Ryan does agree with Kaneshiro’s take on adding a human trafficking law, however.

“We have a law for that already,” Ryan said. “Promoting prostitution in the first degree is a perfectly adequate law. It doesn’t need to increase penalties. It would be nice if there were more prosecutions, which is the problem.”

Before Kaneshiro’s special election victory, Civil Beat asked then-candidate Kaneshiro if he thought current law was enough to address human trafficking. He replied:

“No. Victims of human trafficking should be included in the statewide witness program that provides for services to these types of victims. In addition, the laws on prostitution need to be simplified to clearly establish the prohibited conduct of human trafficking. The penalties for those involved should also be increased.”

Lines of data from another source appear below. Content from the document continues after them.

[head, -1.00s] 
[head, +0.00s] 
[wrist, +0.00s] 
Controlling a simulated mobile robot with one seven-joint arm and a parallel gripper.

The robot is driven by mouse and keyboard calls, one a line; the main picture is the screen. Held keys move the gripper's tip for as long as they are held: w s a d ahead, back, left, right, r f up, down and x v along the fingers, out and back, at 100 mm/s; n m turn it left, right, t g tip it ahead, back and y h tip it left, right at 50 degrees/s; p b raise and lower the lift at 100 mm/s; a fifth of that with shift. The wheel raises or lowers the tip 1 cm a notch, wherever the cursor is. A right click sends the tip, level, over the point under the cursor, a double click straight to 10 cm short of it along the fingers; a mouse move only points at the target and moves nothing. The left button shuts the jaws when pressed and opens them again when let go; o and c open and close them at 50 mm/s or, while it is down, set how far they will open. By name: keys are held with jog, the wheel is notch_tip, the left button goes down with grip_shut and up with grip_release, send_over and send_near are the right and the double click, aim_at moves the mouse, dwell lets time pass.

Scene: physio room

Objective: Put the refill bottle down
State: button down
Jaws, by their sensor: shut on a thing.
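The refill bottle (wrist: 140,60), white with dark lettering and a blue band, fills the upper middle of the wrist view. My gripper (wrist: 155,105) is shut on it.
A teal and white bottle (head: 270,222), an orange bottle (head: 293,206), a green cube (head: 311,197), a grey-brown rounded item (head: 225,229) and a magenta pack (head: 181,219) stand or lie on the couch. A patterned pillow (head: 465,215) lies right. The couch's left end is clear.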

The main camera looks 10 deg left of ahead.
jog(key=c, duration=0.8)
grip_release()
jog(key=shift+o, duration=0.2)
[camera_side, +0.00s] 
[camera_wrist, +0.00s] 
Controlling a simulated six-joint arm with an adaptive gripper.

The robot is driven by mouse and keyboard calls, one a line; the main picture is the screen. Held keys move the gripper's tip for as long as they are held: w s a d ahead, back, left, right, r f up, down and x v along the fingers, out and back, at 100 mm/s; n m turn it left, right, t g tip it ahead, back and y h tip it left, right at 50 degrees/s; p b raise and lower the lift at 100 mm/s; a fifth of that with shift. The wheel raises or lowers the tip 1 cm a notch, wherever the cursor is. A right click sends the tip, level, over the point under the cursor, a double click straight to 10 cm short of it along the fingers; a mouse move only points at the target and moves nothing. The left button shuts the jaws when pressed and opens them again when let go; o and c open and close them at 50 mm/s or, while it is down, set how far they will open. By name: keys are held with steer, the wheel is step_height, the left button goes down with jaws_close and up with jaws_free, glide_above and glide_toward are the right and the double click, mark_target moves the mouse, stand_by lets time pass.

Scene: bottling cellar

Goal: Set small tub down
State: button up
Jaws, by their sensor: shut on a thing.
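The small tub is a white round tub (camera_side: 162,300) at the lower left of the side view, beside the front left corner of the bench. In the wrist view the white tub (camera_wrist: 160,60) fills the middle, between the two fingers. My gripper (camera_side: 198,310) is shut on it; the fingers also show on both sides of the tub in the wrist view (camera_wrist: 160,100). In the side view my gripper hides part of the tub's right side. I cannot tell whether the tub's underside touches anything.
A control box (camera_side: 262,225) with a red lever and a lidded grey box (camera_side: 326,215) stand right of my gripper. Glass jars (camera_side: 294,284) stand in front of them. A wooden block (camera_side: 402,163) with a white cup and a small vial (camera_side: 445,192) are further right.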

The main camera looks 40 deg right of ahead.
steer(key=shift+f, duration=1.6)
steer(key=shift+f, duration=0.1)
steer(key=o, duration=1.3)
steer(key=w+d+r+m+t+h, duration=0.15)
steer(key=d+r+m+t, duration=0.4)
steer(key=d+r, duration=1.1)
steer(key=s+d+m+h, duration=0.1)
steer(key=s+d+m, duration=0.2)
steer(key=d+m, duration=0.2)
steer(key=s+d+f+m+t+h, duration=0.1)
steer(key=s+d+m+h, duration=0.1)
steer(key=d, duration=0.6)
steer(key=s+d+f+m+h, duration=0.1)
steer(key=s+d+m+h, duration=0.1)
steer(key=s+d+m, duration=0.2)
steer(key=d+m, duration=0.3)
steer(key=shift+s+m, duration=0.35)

Based on his answer, he seems to be holding true to his campaign rhetoric, at least for the most part. He is trying to add victims of trafficking to the witness protection program and is also increasing penalties. As far as simplifying the laws, however, Kaneshiro doesn’t seem keen on tightening definitions.

In discussing the 2010 bill vetoed by Lingle, Kaneshiro said: “They were caught up terming the crime human trafficking. They were caught up on that. The problem you have with that is, once you use that term, you have to have a definition for that term and in defining that term, you’re going to have all kind of problems. And it’s going to be litigation in how you define, ‘human trafficking’.”